We walked to the Marathon Grill at 13th and Chestnut only to find that they're a bunch of lying thieves and had closed despite the promise of a tasty sandwich. This left us to walk to the location at Sansom Street while our faces were torn apart by driving shards of ice. This was a strike against the venue but oddly we were so happy to be warm and have food that I think we let them slide on this bit of treachery. Other restaurants should be so lucky.

With a reduced staff and only a few patrons I was sure my medium-well burger would come out burned to hell. But occasionally hell does freeze over and it's a downright pleasant place when this happens. The meat was cooked just to order and was plenty juicy. With my first bite, saturated fat oozed onto the bun and my plate. The flavor of the blended meat was actually very good. It had some of the rich savory flavor of sirloin that I do so love, and the seared exterior had a nice though not special array of spices. This combined with the cheddar was a quite excellent combination, as the cheese had good flavor and a good bite, allowing the cheese to hold it's own as part of the meal.

The bun was a slightly less delicious version of a standard Philadelphia area brioche bun. This could be weather related but then again it could be related to the name of the restaurant. I'll never know because I don't think I'll return until they offer the special again.

Not every part of the meal was as good as the meat and the cheese. The bacon, while fine received the note of "mehh" in my notes meaning that it was meaningless to an existentially honest human, or that I found it unworthy of note. The barbecue sauce could have been left off entirely as it actually distracted me from the otherwise good flavors of the burger. On top of all of this was lettuce that can best be described as “the worst.” I looked at it and removed it to the floor from whence I believe it came. I could give the benefit of the doubt but really why bother, it was old and terrible.

The best part of the meal was eating in relative quiet while watching the snow fall. Snow almost makes Philadelphia seem not to be a shit hole. So I like snow, at least until the next day when Philadelphia looks like a dirty-snow covered shit hole.

The point is, the aspects of the meal I liked best (being quiet, snow, and a reduced price burger special) are the exception to the everyday experience at Marathon Grill, and in a city of gastropubs and microbreweries with excellent burgers this should be low on your list even if the burger is half decent. Also if you eat at Marathon Grill, no matter which of their locations, the next closest shitter will be 26.21875 miles away so plan accordingly. Rating 5/10.


photo of burger and fries at marathon grillKyle: Marathon Grill is the TGI Friday's of Philadelphia, which makes the TGI Friday's on the Parkway the Applebees of Philadelphia. The Applebees on 15th is still just the Applebees, because, well, there's nothing more insulting to call it.

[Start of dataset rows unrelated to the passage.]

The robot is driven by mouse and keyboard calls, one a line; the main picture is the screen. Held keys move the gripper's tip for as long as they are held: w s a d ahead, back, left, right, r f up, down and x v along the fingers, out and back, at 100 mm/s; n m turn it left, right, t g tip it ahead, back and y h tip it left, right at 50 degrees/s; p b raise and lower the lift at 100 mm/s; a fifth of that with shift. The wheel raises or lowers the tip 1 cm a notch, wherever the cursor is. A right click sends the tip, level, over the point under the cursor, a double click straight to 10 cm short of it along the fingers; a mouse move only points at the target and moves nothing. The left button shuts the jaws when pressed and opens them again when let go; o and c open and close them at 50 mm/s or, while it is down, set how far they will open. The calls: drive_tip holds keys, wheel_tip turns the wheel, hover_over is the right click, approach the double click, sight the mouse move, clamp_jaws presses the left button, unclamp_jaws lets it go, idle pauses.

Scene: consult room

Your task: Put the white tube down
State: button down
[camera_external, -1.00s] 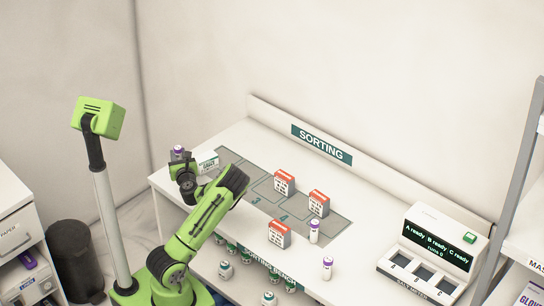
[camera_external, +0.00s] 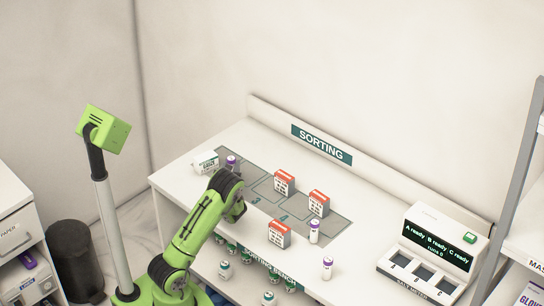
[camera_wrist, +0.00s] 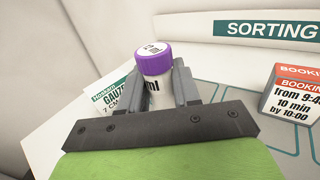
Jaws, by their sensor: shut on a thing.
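The white tube with a purple cap (camera_wrist: 154,62) stands upright between the two grey fingers of my gripper (camera_wrist: 156,82) in the wrist view. My gripper is shut on it, and its lower part is hidden by the gripper. In the external view the tube's purple cap (camera_external: 231,160) shows at the left end of the grey marked mat (camera_external: 262,180), behind my arm, which hides the fingers. I cannot tell whether the tube's base touches the mat.
A gauze box (camera_external: 206,162) lies just left of the tube. Several red-and-white booking boxes, one at the mat's middle (camera_external: 284,182), stand to the right. Two other purple-capped tubes (camera_external: 314,232) (camera_external: 327,268) stand farther right. A SALT METER device (camera_external: 433,250) sits at the right end.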

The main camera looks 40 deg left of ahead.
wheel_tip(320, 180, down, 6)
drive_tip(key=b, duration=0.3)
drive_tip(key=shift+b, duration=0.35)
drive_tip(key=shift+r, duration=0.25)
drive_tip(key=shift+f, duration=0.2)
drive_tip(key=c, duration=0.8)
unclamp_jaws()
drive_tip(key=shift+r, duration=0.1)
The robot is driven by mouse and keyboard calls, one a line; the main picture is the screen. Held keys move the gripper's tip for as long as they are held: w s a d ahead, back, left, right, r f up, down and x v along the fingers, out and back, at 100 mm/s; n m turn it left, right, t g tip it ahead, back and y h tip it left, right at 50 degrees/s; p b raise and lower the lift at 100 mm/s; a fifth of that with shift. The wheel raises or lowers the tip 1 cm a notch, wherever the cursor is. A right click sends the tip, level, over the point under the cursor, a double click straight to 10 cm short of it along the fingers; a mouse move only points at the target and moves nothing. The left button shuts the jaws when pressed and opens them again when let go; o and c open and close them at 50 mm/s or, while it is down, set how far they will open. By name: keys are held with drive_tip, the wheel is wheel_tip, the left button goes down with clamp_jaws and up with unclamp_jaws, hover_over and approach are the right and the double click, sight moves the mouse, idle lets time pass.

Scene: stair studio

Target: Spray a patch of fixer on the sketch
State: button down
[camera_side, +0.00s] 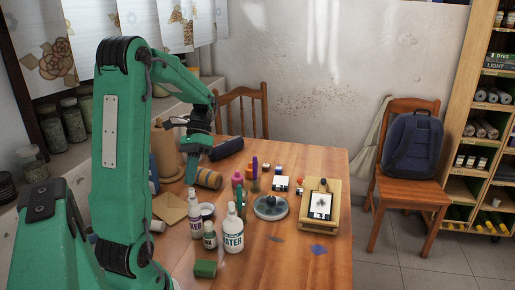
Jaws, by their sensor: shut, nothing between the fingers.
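The sketch (320,206) is a small white sheet with a dark drawing, lying on a wooden board (334,217) at the right of the table. A white bottle (195,216) with a label ending in "XER" stands upright at the left front, probably the fixer. My gripper (191,178) points down and is shut and empty. In the picture its tips are just above this bottle's top; I cannot tell how far apart they are in depth. The sketch is well to the right of my gripper.
A larger bottle marked "ATER" (233,235) and a small jar (210,238) stand close to the fixer bottle. A green sponge (205,268), a round grey dish (270,207) and an envelope (169,208) lie around them.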

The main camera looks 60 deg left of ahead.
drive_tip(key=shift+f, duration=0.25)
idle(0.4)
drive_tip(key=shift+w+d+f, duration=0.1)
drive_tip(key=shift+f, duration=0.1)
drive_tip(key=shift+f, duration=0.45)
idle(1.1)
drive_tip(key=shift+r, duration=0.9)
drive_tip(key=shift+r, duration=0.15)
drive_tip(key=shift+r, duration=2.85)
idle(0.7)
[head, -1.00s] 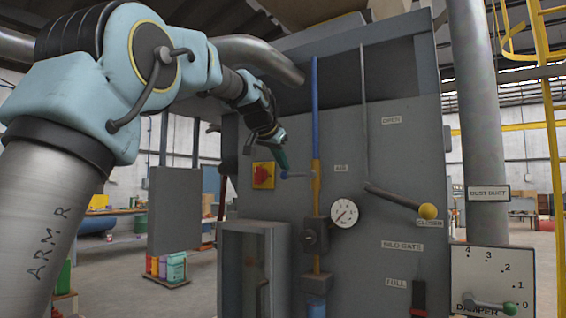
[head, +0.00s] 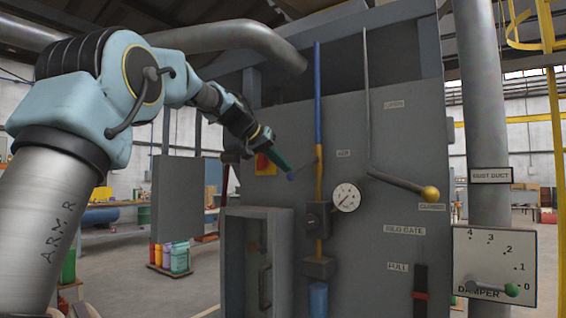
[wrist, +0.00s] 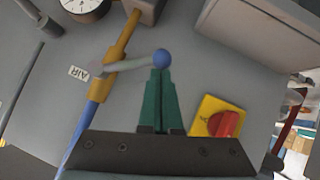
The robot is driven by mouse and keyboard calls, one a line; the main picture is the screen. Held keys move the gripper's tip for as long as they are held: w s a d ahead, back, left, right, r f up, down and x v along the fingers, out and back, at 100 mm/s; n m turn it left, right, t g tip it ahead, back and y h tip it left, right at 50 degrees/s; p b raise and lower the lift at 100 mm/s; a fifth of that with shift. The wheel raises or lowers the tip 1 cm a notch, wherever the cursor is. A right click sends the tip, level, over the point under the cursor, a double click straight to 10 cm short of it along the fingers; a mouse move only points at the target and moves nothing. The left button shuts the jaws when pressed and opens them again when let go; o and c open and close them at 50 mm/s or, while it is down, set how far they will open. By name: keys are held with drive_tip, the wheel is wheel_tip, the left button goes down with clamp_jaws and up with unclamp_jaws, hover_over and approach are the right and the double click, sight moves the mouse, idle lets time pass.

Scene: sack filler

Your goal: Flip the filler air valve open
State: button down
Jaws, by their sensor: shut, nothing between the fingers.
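The air valve's lever (head: 304,168) reaches left from the upright blue and yellow pipe (head: 319,140), beside the AIR label (head: 343,154). It slopes down to a small blue ball knob (head: 291,177). In the wrist view the lever (wrist: 125,66) crosses the picture from the pipe to the knob (wrist: 161,58). My gripper (head: 287,170) is shut, with nothing between its green fingers. Its fingertips (wrist: 160,70) are right at the knob, touching it or nearly so. The knob is not between the fingers.
A red switch on a yellow plate (wrist: 216,118) sits close beside my fingers. A pressure gauge (head: 346,197), a silo gate lever with a yellow knob (head: 430,193) and a damper plate (head: 494,262) are to the right. A grey box (head: 245,225) juts out below.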

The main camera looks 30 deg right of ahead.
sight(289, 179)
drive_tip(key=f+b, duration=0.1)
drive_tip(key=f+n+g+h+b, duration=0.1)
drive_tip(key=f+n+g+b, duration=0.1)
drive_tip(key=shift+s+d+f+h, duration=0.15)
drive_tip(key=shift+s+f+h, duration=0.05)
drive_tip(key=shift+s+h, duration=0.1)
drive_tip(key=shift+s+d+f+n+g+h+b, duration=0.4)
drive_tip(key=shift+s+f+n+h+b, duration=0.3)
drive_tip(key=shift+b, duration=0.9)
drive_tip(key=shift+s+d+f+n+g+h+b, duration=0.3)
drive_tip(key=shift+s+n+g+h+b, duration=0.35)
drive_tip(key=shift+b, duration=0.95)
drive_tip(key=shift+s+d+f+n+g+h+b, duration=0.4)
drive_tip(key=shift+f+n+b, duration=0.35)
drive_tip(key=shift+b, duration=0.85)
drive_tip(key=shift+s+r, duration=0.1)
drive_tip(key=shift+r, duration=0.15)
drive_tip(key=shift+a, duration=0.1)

As the resident city chain restaurant, I never had any desire to go, even if it is good by franchise standards. In the midsts of last week's ice storm, which on the Ang Lee Scale of Overratedness was between The Ice Storm and The Hulk in terms of how much I hated it, I learned from Lazer Drew that all Marathons were having a snowday special: the magical burger and beer for $10. The only thing more potent than my snobbery is my poverty, so we were off.

It wasn't much to look at. Sloppily put together, everything sat slowly sliding off of a slightly sweet and severely dry brioche that even the sweet, tangy BBQ sauce could not bring back to life. Sitting on top of the burger was the saddest lettuce ever. A waterstained piece of tissue paper with a taste to match, it was easily and fortunately the worst part of the meal. Aside from walking to the restaurant in the middle of a goddamned ice storm.

Bucking the expectations attached to chain dining, the burger patty was decent and seemed to be house-made and cooked correctly. Browned on the outside and pink in the center, it was moist but surprisingly bloodless, meaning it may have been frozen and thawed rather than made at the time of order. The beef was mild and lean, complemented by the thick slice of mild cheddar. The french fries, which are a smaller-than-average portion, were generic but enjoyable. As for the bacon, I completely forgot it existed until I read Laurence's half of this piece, so that's a ringing endorsement.

It isn't often that I make excuses for other people, since I so often need to make excuses for myself. The weather was awful, we arrived late and the waitstaff was anxiously awaiting going home. Despite the fact that everything was amazingly average, I found myself enjoying the meal at Marathon Grill. Partially it may be because I hadn't eaten anything all day, and partially it may be because I got two beers again, making January the only month worth being Laurence's friend. But what I think I most enjoyed was being able to write a review of a one-time-only deal that you'll never be able to get, making this review useless to you. And that's funny to me. Rating: 6/10.


Is it snowing? Are you broke and being offered a burger with a beer? Do you hate going to more interesting places? If you answered yes to any of these questions then go to Marathon Grill for a burger.